Set problem = Look in the material below for the line with "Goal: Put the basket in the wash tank" and the line with "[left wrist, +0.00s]", then set down exactly those two lines and all lines between, nothing more.

────────

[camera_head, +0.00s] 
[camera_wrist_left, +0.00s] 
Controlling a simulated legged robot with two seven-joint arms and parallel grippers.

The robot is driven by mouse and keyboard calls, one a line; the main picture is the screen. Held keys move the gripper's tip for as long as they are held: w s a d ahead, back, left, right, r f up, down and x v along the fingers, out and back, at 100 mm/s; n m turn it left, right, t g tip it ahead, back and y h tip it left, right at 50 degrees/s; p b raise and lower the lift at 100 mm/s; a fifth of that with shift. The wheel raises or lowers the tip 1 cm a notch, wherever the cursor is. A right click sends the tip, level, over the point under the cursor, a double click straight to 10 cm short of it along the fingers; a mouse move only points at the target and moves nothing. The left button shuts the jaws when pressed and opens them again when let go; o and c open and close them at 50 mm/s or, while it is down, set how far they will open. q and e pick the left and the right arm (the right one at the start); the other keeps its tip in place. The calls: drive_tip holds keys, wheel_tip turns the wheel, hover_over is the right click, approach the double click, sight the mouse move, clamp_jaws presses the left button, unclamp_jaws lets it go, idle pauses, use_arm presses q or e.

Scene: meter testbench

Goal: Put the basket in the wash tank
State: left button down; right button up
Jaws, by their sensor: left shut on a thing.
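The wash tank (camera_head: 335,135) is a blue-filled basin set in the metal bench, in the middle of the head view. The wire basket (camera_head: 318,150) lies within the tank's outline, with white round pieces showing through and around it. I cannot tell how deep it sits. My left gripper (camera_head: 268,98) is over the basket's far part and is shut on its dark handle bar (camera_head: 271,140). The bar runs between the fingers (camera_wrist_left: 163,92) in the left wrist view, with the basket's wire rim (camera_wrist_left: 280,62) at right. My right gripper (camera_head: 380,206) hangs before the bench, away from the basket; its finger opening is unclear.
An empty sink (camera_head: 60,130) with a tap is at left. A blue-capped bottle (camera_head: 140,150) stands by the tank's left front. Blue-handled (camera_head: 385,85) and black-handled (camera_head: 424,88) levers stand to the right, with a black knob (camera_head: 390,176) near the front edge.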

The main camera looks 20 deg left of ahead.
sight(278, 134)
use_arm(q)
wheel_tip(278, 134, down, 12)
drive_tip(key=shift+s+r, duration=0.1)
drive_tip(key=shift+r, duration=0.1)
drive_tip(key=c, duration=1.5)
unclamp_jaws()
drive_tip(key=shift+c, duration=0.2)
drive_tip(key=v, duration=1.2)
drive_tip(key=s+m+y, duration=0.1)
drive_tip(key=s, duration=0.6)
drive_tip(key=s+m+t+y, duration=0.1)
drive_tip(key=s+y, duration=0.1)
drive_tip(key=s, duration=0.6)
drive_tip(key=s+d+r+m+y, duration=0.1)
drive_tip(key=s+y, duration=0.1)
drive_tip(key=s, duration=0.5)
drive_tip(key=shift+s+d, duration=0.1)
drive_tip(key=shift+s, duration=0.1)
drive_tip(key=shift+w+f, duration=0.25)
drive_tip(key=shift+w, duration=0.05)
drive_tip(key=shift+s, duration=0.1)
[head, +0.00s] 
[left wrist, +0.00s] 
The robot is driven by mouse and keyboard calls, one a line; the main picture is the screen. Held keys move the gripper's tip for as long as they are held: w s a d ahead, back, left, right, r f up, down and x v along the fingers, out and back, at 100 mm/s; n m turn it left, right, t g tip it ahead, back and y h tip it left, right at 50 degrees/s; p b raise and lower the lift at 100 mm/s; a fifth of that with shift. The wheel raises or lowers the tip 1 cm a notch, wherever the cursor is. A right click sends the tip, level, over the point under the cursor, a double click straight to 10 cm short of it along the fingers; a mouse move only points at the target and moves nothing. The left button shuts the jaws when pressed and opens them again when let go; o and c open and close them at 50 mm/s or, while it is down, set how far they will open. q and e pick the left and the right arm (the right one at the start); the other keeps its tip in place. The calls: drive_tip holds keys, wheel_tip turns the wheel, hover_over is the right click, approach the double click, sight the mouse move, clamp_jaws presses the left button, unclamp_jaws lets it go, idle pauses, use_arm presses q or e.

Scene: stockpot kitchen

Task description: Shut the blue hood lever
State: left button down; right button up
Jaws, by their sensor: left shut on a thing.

────────

Correct response =
Goal: Put the basket in the wash tank
State: left button down; right button up
Jaws, by their sensor: left shut on a thing.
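The wash tank (camera_head: 335,135) is a blue-filled basin set in the metal bench, in the middle of the head view. The wire basket (camera_head: 318,150) lies within the tank's outline, with white round pieces showing through and around it. I cannot tell how deep it sits. My left gripper (camera_head: 268,98) is over the basket's far part and is shut on its dark handle bar (camera_head: 271,140). The bar runs between the fingers (camera_wrist_left: 163,92) in the left wrist view, with the basket's wire rim (camera_wrist_left: 280,62) at right. My right gripper (camera_head: 380,206) hangs before the bench, away from the basket; its finger opening is unclear.
An empty sink (camera_head: 60,130) with a tap is at left. A blue-capped bottle (camera_head: 140,150) stands by the tank's left front. Blue-handled (camera_head: 385,85) and black-handled (camera_head: 424,88) levers stand to the right, with a black knob (camera_head: 390,176) near the front edge.

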The main camera looks 20 deg left of ahead.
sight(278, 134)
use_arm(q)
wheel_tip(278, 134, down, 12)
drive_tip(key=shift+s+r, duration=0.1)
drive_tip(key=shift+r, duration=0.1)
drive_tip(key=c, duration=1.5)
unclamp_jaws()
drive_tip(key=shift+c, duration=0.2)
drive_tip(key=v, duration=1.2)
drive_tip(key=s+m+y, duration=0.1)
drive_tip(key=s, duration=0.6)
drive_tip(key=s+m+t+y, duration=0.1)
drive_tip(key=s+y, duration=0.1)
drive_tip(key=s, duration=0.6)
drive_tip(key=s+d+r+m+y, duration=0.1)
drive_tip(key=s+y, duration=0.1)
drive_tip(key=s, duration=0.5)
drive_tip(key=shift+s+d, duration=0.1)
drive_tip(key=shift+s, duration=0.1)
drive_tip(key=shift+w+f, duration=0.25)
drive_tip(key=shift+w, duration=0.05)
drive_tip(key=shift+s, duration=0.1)
[head, +0.00s] 
[left wrist, +0.00s] 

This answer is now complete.